[STATED TASK] Make an exact copy of the data below, leaving out every picture.

[COLLECTED DATA]
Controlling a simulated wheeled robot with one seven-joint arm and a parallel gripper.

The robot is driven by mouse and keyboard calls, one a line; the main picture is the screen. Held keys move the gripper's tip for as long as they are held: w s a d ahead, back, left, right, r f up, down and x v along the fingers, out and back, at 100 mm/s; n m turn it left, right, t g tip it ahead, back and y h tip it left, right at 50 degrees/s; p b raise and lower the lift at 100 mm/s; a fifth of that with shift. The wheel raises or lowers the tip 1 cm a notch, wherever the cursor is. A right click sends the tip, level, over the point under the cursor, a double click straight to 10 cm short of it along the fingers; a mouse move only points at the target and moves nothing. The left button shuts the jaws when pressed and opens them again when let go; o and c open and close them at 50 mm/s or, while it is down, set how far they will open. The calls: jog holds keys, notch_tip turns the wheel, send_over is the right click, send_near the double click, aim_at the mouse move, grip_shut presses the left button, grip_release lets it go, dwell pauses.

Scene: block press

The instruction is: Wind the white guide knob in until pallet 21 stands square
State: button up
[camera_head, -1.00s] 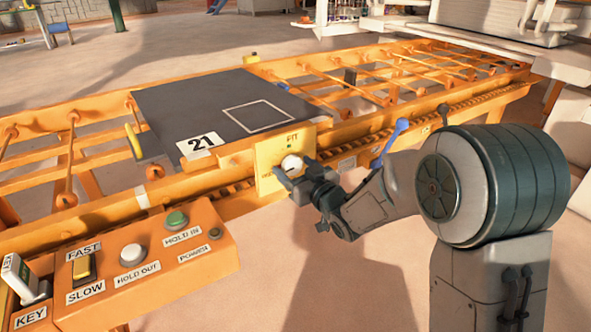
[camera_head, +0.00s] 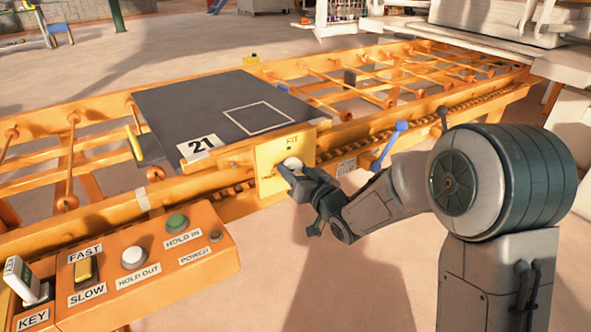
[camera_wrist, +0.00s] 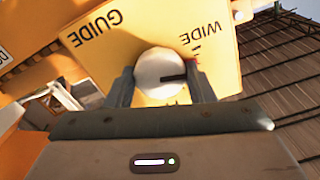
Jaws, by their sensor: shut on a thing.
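The white guide knob (camera_head: 292,164) sits on a yellow plate (camera_head: 268,182) on the near side of the conveyor. My gripper (camera_head: 289,173) is shut on the knob, which shows between both fingers in the wrist view (camera_wrist: 160,74). A dark pointer line on the knob's face points right there, below the word WIDE. Pallet 21 (camera_head: 190,103) is a dark grey slab with a white number label and a white square outline. It lies flat on the conveyor just behind the plate.
An orange control box (camera_head: 150,275) with a fast/slow switch, hold buttons and a key stands at the lower left. The orange conveyor frame (camera_head: 400,70) runs on to the far right. A blue-handled lever (camera_head: 390,146) stands right of the plate, close to my arm.

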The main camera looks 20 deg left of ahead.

[ANSWER TO THIS PROBLEM]
Controlling a simulated wheeled robot with one seven-joint arm and a parallel gripper.

The robot is driven by mouse and keyboard calls, one a line; the main picture is the screen. Held keys move the gripper's tip for as long as they are held: w s a d ahead, back, left, right, r f up, down and x v along the fingers, out and back, at 100 mm/s; n m turn it left, right, t g tip it ahead, back and y h tip it left, right at 50 degrees/s; p b raise and lower the lift at 100 mm/s; a fifth of that with shift. The wheel raises or lowers the tip 1 cm a notch, wherever the cursor is. A right click sends the tip, level, over the point under the cursor, a double click straight to 10 cm short of it along the fingers; a mouse move only points at the target and moves nothing. The left button shuts the jaws when pressed and opens them again when let go; o and c open and close them at 50 mm/s or, while it is down, set how far they will open. The calls: jog holds keys, notch_tip turns the wheel, send_over is the right click, send_near the double click, aim_at the mouse move, grip_shut presses the left button, grip_release lets it go, dwell pauses.

Scene: block press

The instruction is: Wind the white guide knob in until pallet 21 stands square
State: button up
[camera_head, -1.00s] 
[camera_head, +0.00s] 
[camera_wrist, +0.00s] 
Jaws, by their sensor: shut on a thing.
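The white guide knob (camera_head: 292,164) sits on a yellow plate (camera_head: 268,182) on the near side of the conveyor. My gripper (camera_head: 289,173) is shut on the knob, which shows between both fingers in the wrist view (camera_wrist: 160,74). A dark pointer line on the knob's face points right there, below the word WIDE. Pallet 21 (camera_head: 190,103) is a dark grey slab with a white number label and a white square outline. It lies flat on the conveyor just behind the plate.
An orange control box (camera_head: 150,275) with a fast/slow switch, hold buttons and a key stands at the lower left. The orange conveyor frame (camera_head: 400,70) runs on to the far right. A blue-handled lever (camera_head: 390,146) stands right of the plate, close to my arm.

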The main camera looks 20 deg left of ahead.

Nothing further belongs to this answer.